Recorded robot episodes:
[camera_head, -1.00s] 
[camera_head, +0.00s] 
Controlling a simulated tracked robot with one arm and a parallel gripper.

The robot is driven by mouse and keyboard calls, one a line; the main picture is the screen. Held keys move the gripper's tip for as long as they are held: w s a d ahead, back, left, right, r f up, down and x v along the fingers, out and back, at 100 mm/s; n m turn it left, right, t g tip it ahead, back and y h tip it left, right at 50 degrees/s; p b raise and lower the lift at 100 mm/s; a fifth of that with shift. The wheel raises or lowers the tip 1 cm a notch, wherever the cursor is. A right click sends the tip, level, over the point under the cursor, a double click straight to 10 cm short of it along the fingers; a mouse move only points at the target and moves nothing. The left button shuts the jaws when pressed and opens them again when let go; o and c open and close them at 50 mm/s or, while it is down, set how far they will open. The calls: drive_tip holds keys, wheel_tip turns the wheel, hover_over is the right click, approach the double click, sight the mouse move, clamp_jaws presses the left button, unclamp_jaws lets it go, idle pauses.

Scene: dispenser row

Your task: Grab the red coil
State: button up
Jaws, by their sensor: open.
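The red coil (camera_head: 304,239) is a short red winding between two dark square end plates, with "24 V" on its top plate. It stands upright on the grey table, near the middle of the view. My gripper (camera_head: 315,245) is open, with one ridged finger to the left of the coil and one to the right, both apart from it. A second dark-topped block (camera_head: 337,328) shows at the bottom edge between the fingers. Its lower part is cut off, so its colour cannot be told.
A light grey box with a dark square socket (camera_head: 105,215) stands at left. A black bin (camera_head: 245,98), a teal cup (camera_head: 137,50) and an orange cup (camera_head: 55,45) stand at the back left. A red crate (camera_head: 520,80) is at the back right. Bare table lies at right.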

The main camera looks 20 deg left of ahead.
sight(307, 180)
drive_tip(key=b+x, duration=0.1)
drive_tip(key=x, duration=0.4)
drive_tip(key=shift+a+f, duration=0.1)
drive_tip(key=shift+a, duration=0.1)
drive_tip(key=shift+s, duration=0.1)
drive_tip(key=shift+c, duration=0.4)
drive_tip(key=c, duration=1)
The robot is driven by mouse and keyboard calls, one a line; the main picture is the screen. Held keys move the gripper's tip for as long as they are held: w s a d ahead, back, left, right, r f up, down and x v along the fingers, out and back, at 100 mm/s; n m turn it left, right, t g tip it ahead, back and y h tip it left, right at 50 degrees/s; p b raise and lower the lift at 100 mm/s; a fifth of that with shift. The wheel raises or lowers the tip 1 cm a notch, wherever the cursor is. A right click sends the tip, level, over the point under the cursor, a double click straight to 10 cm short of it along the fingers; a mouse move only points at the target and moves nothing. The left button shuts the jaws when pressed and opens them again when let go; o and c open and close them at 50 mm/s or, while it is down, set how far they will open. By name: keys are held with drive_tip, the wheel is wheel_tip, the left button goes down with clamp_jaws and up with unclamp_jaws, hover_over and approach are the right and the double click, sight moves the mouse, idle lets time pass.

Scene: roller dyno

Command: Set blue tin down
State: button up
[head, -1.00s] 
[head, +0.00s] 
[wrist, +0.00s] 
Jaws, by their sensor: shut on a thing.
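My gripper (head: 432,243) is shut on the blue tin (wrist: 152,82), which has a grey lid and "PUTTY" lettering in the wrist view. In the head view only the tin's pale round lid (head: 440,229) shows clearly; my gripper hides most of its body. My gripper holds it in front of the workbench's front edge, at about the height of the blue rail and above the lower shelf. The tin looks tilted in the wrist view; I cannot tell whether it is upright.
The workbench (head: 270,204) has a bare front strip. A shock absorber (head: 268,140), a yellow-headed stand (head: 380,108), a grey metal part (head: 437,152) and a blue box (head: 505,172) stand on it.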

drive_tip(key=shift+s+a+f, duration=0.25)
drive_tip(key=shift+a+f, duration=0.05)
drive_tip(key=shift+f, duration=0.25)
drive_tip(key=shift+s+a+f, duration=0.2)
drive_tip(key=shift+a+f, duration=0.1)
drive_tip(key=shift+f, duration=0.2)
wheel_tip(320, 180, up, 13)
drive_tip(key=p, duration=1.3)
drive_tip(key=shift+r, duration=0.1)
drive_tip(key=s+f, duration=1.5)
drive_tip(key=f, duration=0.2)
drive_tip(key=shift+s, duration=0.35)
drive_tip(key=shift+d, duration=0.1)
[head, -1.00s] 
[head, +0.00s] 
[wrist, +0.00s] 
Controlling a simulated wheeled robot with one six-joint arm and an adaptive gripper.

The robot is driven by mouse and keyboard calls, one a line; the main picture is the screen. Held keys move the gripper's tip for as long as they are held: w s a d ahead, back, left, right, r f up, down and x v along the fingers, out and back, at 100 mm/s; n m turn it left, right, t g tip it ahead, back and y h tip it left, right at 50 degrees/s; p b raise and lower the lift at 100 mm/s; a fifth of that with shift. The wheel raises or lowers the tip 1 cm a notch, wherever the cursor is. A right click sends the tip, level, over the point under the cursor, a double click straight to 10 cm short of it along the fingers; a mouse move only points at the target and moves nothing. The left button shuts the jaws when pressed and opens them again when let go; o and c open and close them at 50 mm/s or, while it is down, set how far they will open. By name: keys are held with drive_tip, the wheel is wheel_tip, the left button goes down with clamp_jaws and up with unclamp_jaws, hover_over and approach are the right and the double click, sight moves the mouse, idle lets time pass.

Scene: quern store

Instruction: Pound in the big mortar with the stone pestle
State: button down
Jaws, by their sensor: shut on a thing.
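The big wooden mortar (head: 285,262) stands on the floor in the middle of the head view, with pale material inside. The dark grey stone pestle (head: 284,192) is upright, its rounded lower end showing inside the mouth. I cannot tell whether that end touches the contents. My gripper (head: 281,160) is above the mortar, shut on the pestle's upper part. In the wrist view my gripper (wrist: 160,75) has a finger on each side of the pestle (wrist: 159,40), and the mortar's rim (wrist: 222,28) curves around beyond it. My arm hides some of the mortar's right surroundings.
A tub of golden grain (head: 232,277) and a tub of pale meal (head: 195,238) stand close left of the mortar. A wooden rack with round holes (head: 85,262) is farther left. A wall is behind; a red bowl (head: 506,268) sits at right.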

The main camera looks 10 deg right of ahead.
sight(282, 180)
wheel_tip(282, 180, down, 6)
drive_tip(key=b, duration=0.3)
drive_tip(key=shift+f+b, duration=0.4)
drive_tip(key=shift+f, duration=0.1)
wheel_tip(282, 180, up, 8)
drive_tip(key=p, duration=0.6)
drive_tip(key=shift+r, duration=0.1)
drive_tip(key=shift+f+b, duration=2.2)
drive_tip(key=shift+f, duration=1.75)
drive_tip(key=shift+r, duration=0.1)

• [Given problem]
Look above for every line with the word "simulated" and copy it.

• [Response to the task]
Controlling a simulated tracked robot with one arm and a parallel gripper.
Controlling a simulated wheeled robot with one six-joint arm and an adaptive gripper.

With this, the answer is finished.